Allowed content defines which of the website’s pages are included in the index. Excluded content removes pages or entire website sections from the allowed content. Specify pages using a combination of the following options:
- Path – path expression identifying the allowed or excluded pages.
- Page types – allows you to limit which page types are included or excluded.
Examples
Content settings | Result |
| Includes or excludes all pages on the site. |
| Includes or excludes the /Partners page, without the child pages placed under it. |
| Includes or excludes all pages of the DancingGoat.Article page type on the entire site. |
| Includes or excludes all pages of the DancingGoat.Coffee and DancingGoat.Grinder page types found under the /Products section. |
Excluding individual pages from all indexes
You can also exclude specific pages from all smart search indexing:
- Open the Pages application.
- Select the given page in the content tree.
- In Edit mode, open the Properties -> General tab.
- Enable the Exclude from search property.
- Click Save.
The system also allows additional indexed content for pages whose page type uses the Content fields or Both data source for search (configured in the Page types application on the Search tab).
- Include attachment content – if selected, the index includes the text content of files attached to the specified pages. See Searching attachment files for more information.
- Include categories – if selected, the index stores the display names of Categories assigned to the specified pages. This allows users to find pages that belong to categories whose name matches the search expression.
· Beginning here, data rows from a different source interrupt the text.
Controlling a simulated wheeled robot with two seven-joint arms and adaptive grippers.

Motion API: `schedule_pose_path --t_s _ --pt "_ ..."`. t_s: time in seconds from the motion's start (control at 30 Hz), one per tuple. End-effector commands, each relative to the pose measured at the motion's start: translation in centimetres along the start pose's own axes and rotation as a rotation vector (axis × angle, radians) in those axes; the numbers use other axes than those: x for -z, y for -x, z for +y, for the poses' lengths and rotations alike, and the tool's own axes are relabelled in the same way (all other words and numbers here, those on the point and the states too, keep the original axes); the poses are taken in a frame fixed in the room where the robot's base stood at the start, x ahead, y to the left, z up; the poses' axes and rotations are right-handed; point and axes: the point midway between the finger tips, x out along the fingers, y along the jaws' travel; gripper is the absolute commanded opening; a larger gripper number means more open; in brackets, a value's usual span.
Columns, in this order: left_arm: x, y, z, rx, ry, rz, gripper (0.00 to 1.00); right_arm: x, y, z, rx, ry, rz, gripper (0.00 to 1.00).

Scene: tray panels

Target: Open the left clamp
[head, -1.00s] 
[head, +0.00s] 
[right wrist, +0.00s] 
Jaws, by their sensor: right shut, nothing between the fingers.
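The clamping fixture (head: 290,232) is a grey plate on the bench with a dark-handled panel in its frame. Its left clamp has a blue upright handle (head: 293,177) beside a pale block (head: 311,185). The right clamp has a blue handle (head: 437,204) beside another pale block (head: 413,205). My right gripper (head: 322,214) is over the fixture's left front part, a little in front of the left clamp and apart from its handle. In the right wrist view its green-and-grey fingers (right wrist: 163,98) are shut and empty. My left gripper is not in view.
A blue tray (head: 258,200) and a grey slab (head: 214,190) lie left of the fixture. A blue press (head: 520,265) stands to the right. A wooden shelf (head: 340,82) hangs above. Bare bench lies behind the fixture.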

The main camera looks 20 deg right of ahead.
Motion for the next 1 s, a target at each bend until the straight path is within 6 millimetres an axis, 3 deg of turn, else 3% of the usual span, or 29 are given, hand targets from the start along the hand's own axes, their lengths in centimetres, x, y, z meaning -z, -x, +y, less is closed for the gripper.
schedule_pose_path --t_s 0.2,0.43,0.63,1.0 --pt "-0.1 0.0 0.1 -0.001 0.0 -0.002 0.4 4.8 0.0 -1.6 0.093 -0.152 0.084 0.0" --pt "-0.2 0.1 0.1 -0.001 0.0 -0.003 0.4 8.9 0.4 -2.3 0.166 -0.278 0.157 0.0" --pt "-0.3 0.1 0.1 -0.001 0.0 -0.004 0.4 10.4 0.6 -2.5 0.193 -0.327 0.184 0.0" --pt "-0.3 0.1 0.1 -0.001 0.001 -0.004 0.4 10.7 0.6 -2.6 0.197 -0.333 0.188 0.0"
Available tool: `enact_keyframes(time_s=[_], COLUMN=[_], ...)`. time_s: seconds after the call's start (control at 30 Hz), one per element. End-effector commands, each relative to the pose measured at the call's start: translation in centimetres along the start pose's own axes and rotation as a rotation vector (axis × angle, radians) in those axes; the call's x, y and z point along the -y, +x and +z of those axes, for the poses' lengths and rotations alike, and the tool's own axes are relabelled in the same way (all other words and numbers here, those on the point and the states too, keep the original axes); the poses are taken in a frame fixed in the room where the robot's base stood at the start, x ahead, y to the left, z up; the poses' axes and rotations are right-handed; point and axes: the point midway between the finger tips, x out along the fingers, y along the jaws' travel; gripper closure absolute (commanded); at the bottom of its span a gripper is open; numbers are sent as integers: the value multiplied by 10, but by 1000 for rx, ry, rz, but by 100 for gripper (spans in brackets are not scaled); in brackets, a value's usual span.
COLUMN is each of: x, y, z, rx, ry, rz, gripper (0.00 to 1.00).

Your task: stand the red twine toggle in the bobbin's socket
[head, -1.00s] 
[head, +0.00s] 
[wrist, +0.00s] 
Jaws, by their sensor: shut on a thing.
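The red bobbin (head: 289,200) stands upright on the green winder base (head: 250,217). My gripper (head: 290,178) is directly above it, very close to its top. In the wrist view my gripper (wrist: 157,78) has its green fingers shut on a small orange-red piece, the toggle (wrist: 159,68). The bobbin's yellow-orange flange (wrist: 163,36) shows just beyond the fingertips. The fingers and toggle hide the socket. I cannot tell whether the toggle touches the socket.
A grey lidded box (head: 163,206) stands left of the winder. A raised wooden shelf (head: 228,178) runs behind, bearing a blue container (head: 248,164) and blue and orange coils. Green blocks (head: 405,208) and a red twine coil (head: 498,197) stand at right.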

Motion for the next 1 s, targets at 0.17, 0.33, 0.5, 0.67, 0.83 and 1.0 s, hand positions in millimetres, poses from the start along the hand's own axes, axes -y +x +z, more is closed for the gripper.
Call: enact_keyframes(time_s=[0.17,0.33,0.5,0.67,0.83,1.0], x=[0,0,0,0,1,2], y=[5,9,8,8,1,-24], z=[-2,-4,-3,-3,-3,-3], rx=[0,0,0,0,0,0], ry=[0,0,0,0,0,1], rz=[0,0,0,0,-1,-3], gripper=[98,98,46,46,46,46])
Configuring the HTML output search crawler
The web crawler that indexes the HTML output of pages reads content under a user account. You can configure the user for every Pages index (on the General tab of the index editing interface):
Index property | Description |
User account for crawler | Sets the user account under which the crawler indexes pages. Only applies for pages whose page type has the HTML output or Both data source selected in the Page types application on the Search tab. Reading pages under a user allows the crawler to:
If empty, the index uses the user account specified in Settings -> System -> Default user ID (or the default administrator user account if the setting is empty). If you wish to assign a user to your search indexes, we recommend creating a dedicated service account with the appropriate permissions (not an account representing an actual live site user or editor). |
Excluding parts of HTML content
Xperience allows you to exclude specific parts of your page’s HTML output from search indexing (for page types that use the HTML output or Both data source for search). For example, excluding may be suitable for shared content within your site’s layout, such as a header or footer. Otherwise any search matches return results for all pages with the shared content.
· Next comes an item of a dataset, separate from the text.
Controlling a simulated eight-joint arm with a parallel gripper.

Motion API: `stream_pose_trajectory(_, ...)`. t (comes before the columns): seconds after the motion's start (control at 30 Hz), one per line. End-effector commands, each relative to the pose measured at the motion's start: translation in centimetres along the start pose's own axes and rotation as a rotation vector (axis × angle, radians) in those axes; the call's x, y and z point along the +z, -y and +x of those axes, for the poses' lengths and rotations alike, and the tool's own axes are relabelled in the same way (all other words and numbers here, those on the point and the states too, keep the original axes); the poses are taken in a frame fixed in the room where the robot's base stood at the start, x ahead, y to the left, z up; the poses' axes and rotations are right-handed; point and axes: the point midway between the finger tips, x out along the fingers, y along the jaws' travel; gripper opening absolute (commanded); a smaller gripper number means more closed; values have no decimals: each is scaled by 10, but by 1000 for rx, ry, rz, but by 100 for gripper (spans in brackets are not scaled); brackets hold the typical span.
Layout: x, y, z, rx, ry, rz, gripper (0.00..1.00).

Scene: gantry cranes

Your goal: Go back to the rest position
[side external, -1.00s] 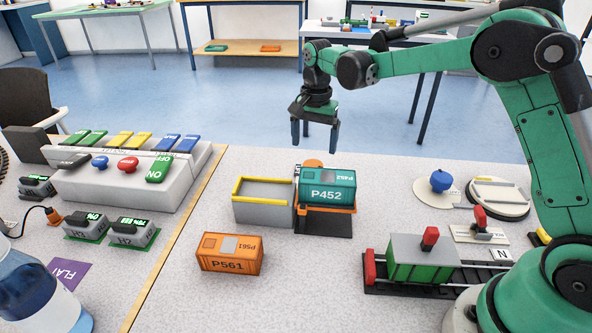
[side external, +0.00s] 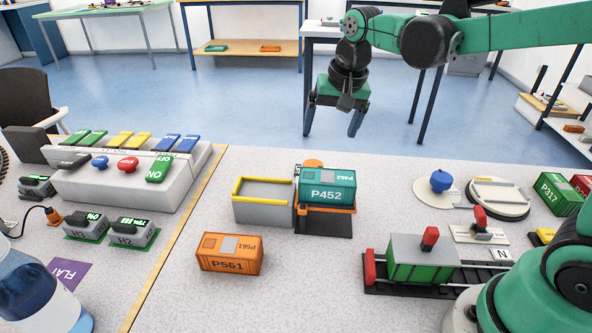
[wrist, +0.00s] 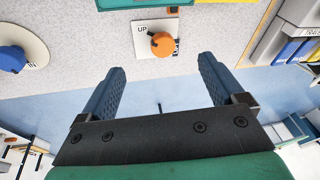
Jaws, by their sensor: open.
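My gripper (side external: 331,122) is open and empty. In the side view it hangs in the air behind the table's far edge, clear of everything on the table. In the wrist view its two dark blue fingers (wrist: 160,92) are spread wide with nothing between them. The teal container P452 (side external: 326,187) sits on a dark base with orange parts, in front of and below the gripper.
An orange container P561 (side external: 230,253) lies on the table in front. A grey tray with a yellow rim (side external: 262,214) stands left of P452. A button console (side external: 120,183) is at left, a green rail wagon (side external: 424,262) at right. An orange knob (wrist: 163,43) shows in the wrist view.

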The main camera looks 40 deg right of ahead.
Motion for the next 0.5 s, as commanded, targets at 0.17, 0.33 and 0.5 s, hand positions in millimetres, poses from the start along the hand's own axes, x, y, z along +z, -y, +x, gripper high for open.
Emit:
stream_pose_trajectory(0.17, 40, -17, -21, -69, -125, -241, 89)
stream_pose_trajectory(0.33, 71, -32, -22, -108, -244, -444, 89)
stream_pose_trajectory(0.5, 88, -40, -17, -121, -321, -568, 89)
To exclude HTML content from search indexing, wrap it within an HTML element marked with the data-ktc-search-exclude data attribute.
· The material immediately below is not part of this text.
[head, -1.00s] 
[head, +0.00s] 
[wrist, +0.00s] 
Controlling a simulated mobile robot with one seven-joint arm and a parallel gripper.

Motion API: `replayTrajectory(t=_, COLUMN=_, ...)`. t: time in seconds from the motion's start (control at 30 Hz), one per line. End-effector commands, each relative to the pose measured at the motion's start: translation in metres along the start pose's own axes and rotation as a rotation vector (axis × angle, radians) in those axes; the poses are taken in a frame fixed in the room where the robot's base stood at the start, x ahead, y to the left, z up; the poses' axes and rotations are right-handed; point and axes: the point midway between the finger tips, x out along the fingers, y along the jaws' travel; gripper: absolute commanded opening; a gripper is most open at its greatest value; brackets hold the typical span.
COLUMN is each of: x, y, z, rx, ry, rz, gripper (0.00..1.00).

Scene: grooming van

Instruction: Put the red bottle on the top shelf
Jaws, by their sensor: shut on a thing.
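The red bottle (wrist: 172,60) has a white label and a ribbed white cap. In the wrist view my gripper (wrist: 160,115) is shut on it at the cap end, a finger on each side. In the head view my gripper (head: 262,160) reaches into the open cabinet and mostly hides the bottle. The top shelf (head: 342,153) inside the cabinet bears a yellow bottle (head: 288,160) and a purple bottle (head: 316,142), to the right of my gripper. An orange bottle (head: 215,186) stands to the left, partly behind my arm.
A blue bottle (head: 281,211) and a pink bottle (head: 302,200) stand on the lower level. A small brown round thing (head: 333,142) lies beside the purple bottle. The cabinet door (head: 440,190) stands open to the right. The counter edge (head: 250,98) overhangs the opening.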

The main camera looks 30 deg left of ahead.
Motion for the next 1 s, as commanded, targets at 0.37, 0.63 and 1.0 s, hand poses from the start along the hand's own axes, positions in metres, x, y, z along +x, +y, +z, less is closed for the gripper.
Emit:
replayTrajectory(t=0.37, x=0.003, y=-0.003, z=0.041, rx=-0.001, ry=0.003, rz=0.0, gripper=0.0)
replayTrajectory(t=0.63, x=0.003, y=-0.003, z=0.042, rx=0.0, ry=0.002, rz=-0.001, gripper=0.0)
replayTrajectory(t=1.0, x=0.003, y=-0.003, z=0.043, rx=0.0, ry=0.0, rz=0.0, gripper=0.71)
<div data-ktc-search-exclude>Content not processed by the search crawler</div>
Customizing how the crawler processes HTML
By default, the system converts the HTML output of pages to plain text before saving it to indexes. The processing includes the following modifications:
- Content is loaded only from the body element
- script and style tags are removed fully (including any content)
- All HTML and XML tag syntax is stripped
- All whitespace formatting is normalized to simple spaces
Developers can implement their own custom HTML output processing for the crawler.
If you customize the HTML output processing for the search crawler, you override and disable exclusion of content using the default data-ktc-search-exclude data attribute. If you wish to support content exclusion on the level of HTML code, your custom processing needs to reflect this attribute (or use your own exclusion pattern).
Start by preparing a separate project for custom classes in your Xperience solution (or use an existing one):
- Open your Xperience solution in Visual Studio.
- Add a custom assembly (Class Library project) with class discovery enabled to the solution.
- Reference the project from both the live site and Xperience administration (CMSApp) projects. See Applying customizations in the Xperience environment.
Next, create and register a custom implementation of the ISearchCrawlerContentProcessor service within the custom project:
- Add a new class under the custom project, implementing the ISearchCrawlerContentProcessor interface.
- Register the customization using the RegisterImplementation assembly attribute.
- Define the Process method:
- Access the raw page HTML code in the method’s htmlContent parameter.
- Perform all required processing.
- Return a string containing the result.
using CMS;
using CMS.Helpers;
using CMS.Search;
using AngleSharp.Html.Parser;
using AngleSharp.Html.Dom;
// Registers the custom 'ISearchCrawlerContentProcessor' implementation
[assembly: RegisterImplementation(typeof(ISearchCrawlerContentProcessor), typeof(CustomContentProcessor))]
public class CustomContentProcessor : ISearchCrawlerContentProcessor
{
public string Process(string htmlContent)
{
// Gets the body element from the HTML content, using the API of the AngleSharp library
var parser = new HtmlParser();
IHtmlDocument doc = parser.ParseDocument(htmlContent);
IHtmlElement body = doc.Body;
// Removes script tags
foreach (var element in body.QuerySelectorAll("script"))
{
element.Remove();
}
// Removes elements marked with the default Xperience exclusion attribute
foreach (var element in body.QuerySelectorAll($"*[{"data-ktc-search-exclude"}]"))
{
element.Remove();
}
// Gets the text content of the body element
string textContent = body.TextContent;
// Normalizes and trims whitespace characters
textContent = HTMLHelper.RegexHtmlToTextWhiteSpace.Replace(textContent, " ");
textContent = textContent.Trim();
return textContent;
}
}
If you do not wish to fully override the system’s default search content processor, but only add custom modifications:
- Get an instance of the default ISearchCrawlerContentProcessor service within your custom implementation (for example using dependency injection).
- Call the service’s Process method and modify the result as required.
public class CustomContentProcessor : ISearchCrawlerContentProcessor
{
private readonly ISearchCrawlerContentProcessor defaultSearchCrawlerContentProcessor;
public CustomContentProcessor(ISearchCrawlerContentProcessor defaultSearchCrawlerContentProcessor)
{
// Initializes an instance of the default ISearchCrawlerContentProcessor service
this.defaultSearchCrawlerContentProcessor = defaultSearchCrawlerContentProcessor;
}
public string Process(string htmlContent)
{
// Performs the default HTML content processing for the search crawler
string processedHtml = defaultSearchCrawlerContentProcessor.Process(htmlContent);
...
}
}
Remember to Rebuild all related page search indexes in the Smart search application after you apply your customization.